Para él, en estos tiempos donde abundan los fotorreporteros viajando por todo el mundo, lo más importante es tener una mirada personal que va más allá de la propia guerra, el lado más humano de los personajes a los que fotografía. Como reportero de guerra, le ha tocado ver muchas cosas y no ha estado ajeno a las presiones de una batalla: cruces de balas, gente muriendo enfrente suyo. Él dice que, aunque no debe perder de vista su verdadera tarea dentro del reporteo (ser un testimonio visual), le ha tocado ayudar a la gente que veía sufriendo.
Sin embargo, lo más fuerte en su trabajo ha sido perder a grandes amigos colegas en el último año: perdió a tres. Ha ganado premios del World Press Photo, actualmente vive en El Cairo, Egipto, a tres cuadras de la Plaza Tharir, una famosa plaza donde el año pasado, además, empezó la revolución egipcia que derrocó a Hosni Mubarak. Antes de ello, tenía pensado cambiar su lugar de residencia a Lima, un lugar donde también ha viajado y donde ha encontrado que se puede relajar surfeando. Actualmente, expone en el Centro de la Imagen "Crónica de dos revoluciones", sobre los conflictos en Egipto y Libia.

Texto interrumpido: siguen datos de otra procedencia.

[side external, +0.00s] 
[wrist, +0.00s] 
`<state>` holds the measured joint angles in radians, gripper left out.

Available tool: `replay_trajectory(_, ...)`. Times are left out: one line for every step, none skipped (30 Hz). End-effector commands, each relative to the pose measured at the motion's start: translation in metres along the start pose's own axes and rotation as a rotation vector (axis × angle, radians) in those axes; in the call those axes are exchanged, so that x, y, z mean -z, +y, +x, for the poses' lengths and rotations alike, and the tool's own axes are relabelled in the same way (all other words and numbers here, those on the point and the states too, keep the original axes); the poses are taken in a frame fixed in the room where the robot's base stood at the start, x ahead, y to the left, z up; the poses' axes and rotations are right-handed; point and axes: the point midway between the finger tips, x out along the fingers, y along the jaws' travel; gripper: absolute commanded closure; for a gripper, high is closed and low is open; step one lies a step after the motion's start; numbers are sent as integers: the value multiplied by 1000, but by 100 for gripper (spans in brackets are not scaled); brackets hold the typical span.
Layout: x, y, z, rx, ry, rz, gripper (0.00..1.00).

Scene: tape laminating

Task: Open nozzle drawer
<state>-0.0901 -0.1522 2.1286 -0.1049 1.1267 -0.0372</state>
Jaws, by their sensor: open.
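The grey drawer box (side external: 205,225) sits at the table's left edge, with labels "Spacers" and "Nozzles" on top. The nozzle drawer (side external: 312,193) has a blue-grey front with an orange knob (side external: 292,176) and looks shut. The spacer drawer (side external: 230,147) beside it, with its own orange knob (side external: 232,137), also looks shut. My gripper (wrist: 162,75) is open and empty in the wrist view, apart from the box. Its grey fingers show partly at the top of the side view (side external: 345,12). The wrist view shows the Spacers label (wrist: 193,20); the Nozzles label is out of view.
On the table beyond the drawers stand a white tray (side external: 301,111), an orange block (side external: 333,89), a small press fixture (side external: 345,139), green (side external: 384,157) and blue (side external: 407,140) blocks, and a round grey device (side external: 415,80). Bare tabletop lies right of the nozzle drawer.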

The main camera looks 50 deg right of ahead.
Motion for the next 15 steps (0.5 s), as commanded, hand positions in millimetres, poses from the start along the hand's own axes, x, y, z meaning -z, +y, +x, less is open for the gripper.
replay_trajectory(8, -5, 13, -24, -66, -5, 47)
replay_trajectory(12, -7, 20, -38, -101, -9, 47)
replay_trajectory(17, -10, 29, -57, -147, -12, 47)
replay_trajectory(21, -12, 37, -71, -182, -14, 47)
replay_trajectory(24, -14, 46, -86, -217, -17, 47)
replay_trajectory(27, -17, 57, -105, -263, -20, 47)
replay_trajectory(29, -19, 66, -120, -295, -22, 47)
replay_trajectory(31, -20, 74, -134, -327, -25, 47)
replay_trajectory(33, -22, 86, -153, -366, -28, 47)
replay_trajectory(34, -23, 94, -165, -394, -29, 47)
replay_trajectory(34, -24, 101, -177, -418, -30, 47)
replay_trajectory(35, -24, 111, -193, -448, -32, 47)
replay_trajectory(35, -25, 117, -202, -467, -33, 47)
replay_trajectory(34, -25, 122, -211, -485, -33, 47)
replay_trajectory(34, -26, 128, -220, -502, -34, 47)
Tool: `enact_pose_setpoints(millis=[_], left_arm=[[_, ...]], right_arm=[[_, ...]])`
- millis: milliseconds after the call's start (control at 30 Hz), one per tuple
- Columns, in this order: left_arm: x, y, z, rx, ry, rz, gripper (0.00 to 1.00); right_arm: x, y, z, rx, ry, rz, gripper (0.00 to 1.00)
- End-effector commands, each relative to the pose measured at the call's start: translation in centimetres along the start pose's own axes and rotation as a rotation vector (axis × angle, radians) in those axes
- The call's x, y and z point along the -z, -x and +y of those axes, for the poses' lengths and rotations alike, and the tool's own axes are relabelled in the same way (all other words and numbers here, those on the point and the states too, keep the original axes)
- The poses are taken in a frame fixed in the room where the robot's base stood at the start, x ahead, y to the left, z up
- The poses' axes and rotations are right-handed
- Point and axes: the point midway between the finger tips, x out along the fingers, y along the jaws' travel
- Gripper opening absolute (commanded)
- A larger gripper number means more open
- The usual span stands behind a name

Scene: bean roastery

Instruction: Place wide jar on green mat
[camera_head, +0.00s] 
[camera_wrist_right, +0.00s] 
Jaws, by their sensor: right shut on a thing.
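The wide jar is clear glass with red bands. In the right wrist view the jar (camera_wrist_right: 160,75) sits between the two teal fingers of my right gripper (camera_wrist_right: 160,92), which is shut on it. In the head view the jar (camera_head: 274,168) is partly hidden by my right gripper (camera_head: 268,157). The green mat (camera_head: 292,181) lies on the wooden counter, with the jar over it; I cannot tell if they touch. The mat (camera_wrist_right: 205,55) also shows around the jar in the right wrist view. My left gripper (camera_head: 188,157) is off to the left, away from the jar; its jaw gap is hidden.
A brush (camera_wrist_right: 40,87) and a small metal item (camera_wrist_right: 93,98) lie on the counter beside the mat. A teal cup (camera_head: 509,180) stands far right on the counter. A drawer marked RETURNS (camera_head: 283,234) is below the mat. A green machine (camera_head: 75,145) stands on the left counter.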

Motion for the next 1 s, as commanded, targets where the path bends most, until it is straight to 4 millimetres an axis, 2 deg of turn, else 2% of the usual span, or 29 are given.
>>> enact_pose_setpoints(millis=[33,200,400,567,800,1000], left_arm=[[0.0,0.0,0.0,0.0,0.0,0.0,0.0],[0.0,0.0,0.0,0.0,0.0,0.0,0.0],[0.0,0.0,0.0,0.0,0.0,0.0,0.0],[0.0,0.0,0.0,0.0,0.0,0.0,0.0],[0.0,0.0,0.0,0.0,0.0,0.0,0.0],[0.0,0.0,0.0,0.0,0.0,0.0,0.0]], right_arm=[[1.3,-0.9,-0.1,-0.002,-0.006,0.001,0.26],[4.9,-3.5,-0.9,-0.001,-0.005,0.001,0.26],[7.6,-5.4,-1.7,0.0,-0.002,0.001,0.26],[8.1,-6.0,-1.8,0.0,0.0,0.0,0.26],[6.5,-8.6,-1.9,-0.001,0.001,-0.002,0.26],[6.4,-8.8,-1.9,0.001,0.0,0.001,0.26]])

Naciste en el Perú, pero te fuiste cuando apenas tenías un año…
Sí. Mi padre es peruano y mi madre, catalana. Se conocieron cuando él estaba estudiando en España. Luego de casarse, decidieron volver a Lima y yo nací acá. Creo que vivimos en San Isidro. La familia de mi padre es del Callao y, cada vez que vengo, voy a verlos.
¿No tienes recuerdos del Perú?
Hace tres años empecé a viajar bastante a Lima. Quería descubrir el país y explorarlo también como fotógrafo. Llegué y me sentí a gusto. Conocía algo la cultura pero, aunque me siento peruano, no tengo el acento ni bailo salsa (risas). Es una parte que estoy descubriendo. Veo a la familia de mi padre cada vez que vengo.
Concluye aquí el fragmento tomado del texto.